__EXERCISE REQUIREMENTS__
Copy each line below that contains "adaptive".

===== INFORMATION SUPPLIED =====

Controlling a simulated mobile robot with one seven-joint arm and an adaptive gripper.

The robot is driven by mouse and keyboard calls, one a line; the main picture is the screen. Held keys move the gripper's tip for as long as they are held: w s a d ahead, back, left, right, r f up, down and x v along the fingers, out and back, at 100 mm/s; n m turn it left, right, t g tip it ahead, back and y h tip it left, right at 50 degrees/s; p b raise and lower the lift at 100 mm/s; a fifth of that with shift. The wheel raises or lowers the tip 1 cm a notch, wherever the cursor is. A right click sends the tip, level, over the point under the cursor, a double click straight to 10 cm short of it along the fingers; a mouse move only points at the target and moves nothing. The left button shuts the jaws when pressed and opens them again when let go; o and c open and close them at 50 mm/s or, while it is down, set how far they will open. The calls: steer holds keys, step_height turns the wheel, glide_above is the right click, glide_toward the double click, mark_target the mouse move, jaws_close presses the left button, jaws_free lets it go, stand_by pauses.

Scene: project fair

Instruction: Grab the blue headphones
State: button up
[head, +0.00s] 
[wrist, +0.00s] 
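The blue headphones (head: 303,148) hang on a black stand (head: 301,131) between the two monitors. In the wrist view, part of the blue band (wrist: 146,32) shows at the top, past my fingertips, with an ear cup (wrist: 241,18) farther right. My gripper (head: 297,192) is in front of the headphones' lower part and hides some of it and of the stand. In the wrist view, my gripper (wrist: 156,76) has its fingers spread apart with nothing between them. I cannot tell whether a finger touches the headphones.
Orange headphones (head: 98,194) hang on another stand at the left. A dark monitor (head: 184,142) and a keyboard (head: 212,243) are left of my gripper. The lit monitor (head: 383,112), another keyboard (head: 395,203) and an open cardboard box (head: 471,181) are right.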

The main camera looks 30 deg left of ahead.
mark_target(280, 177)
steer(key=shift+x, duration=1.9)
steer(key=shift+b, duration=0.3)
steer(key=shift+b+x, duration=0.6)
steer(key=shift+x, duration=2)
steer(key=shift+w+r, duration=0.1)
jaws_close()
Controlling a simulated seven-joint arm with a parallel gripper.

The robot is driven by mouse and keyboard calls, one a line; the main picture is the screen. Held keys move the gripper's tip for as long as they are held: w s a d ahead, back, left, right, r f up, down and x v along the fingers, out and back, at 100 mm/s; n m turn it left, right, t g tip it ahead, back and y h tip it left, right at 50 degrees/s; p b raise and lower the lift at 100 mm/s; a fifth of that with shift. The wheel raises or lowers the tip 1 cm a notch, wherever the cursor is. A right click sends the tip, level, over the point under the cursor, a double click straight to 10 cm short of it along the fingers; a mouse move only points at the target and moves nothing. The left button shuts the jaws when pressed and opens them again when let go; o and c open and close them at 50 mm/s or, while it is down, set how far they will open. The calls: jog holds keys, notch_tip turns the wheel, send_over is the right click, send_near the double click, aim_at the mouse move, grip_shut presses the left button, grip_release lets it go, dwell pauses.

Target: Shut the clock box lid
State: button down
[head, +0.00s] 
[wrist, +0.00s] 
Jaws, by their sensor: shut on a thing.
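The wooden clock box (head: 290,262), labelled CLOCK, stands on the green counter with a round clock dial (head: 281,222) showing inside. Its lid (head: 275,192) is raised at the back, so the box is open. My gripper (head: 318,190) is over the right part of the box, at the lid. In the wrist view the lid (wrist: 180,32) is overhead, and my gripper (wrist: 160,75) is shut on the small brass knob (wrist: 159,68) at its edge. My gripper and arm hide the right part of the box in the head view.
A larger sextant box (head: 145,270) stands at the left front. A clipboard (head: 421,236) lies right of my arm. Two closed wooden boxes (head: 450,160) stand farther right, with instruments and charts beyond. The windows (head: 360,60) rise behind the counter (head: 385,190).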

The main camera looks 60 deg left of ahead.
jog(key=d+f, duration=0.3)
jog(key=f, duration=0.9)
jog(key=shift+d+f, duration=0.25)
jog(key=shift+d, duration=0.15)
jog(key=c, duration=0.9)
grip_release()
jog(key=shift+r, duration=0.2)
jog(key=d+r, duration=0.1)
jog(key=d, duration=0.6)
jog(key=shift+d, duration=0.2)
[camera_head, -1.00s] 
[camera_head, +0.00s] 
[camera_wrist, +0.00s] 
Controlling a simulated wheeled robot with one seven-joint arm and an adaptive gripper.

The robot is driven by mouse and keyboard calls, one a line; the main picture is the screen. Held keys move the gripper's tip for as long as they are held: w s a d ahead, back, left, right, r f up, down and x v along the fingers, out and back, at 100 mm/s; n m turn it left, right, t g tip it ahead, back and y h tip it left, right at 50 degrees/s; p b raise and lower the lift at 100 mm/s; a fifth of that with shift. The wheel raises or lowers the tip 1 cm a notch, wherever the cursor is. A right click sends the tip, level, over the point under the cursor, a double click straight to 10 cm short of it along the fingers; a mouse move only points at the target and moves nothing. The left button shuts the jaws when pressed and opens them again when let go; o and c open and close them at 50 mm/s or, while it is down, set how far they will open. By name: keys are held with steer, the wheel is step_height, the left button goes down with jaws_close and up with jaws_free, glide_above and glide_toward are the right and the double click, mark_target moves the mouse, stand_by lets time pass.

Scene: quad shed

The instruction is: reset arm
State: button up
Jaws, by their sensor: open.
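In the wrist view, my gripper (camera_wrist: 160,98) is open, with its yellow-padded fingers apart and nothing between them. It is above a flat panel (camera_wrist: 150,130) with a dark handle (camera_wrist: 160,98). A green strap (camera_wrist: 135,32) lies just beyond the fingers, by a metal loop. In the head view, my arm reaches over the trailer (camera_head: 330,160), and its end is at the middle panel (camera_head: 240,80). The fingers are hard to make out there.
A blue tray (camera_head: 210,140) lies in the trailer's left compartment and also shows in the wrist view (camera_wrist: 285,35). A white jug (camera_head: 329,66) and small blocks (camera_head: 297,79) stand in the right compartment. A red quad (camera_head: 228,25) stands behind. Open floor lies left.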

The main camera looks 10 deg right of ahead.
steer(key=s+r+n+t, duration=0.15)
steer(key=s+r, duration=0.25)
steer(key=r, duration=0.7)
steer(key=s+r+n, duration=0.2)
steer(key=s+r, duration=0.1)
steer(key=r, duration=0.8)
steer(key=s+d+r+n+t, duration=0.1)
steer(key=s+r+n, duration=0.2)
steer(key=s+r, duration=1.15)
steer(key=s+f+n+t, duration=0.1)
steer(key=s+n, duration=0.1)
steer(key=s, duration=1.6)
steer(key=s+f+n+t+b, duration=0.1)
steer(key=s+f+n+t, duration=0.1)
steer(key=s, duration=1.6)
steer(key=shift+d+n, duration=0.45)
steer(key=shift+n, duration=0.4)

=====

__THE OUTPUT__
Controlling a simulated mobile robot with one seven-joint arm and an adaptive gripper.
Controlling a simulated wheeled robot with one seven-joint arm and an adaptive gripper.

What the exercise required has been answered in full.